───── Given information
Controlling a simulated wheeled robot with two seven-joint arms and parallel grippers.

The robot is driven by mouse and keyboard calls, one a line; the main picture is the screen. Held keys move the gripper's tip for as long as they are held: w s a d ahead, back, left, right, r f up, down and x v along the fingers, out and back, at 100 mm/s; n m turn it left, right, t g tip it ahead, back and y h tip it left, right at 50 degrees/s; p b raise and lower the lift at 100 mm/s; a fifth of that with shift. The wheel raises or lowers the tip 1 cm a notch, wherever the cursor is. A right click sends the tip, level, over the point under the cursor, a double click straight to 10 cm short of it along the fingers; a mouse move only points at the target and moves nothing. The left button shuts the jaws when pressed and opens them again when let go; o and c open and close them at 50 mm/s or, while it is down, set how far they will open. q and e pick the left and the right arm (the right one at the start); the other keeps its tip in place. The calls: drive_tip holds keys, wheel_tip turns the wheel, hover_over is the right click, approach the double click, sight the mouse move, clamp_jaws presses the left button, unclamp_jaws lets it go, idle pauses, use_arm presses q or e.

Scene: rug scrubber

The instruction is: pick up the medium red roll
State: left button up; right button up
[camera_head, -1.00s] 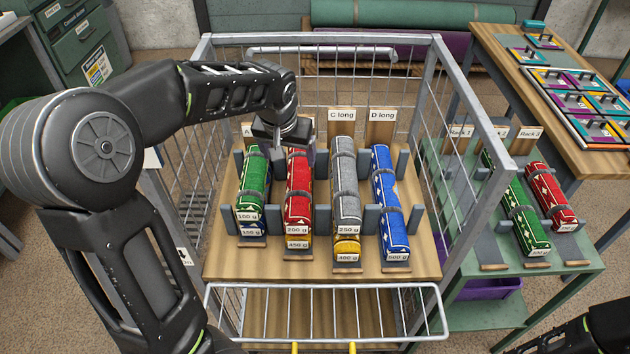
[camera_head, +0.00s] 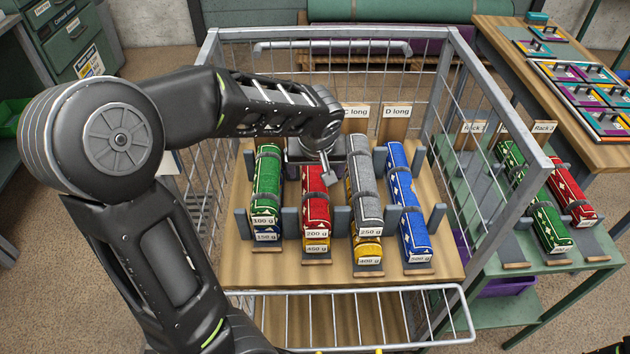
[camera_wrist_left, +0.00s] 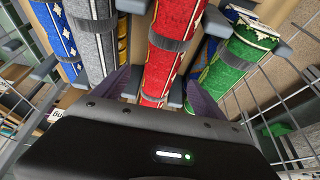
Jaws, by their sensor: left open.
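My left gripper (camera_head: 320,170) is over the far end of this red roll and hides that end in the head view. In the left wrist view the red roll (camera_wrist_left: 173,40) runs between the two spread fingers of the open left gripper (camera_wrist_left: 160,92); I cannot tell whether they touch it. A second red roll (camera_head: 572,190) lies on the green side table.
Close beside the red roll lie a green roll (camera_head: 266,185) and a grey roll (camera_head: 367,200), with a blue roll (camera_head: 408,205) further right. Grey upright posts separate the columns. Wire cart walls (camera_head: 490,150) surround them.

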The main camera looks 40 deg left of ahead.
──────────
What to produce - Leaving the pictures aside, transcribe the entire listing exactly.

Response below -
Controlling a simulated wheeled robot with two seven-joint arms and parallel grippers.

The robot is driven by mouse and keyboard calls, one a line; the main picture is the screen. Held keys move the gripper's tip for as long as they are held: w s a d ahead, back, left, right, r f up, down and x v along the fingers, out and back, at 100 mm/s; n m turn it left, right, t g tip it ahead, back and y h tip it left, right at 50 degrees/s; p b raise and lower the lift at 100 mm/s; a fifth of that with shift. The wheel raises or lowers the tip 1 cm a notch, wherever the cursor is. A right click sends the tip, level, over the point under the cursor, a double click straight to 10 cm short of it along the fingers; a mouse move only points at the target and moves nothing. The left button shuts the jaws when pressed and opens them again when let go; o and c open and close them at 50 mm/s or, while it is down, set how far they will open. q and e pick the left and the right arm (the right one at the start); the other keeps its tip in place. The calls: drive_tip holds keys, wheel_tip turns the wheel, hover_over is the right click, approach the double click, sight the mouse move, clamp_jaws presses the left button, unclamp_jaws lets it go, idle pauses, use_arm presses q or e.

Scene: rug scrubber

The instruction is: pick up the medium red roll
State: left button up; right button up
[camera_head, -1.00s] 
[camera_head, +0.00s] 
[camera_wrist_left, +0.00s] 
Jaws, by their sensor: left open.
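My left gripper (camera_head: 320,170) is over the far end of this red roll and hides that end in the head view. In the left wrist view the red roll (camera_wrist_left: 173,40) runs between the two spread fingers of the open left gripper (camera_wrist_left: 160,92); I cannot tell whether they touch it. A second red roll (camera_head: 572,190) lies on the green side table.
Close beside the red roll lie a green roll (camera_head: 266,185) and a grey roll (camera_head: 367,200), with a blue roll (camera_head: 408,205) further right. Grey upright posts separate the columns. Wire cart walls (camera_head: 490,150) surround them.

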The main camera looks 40 deg left of ahead.

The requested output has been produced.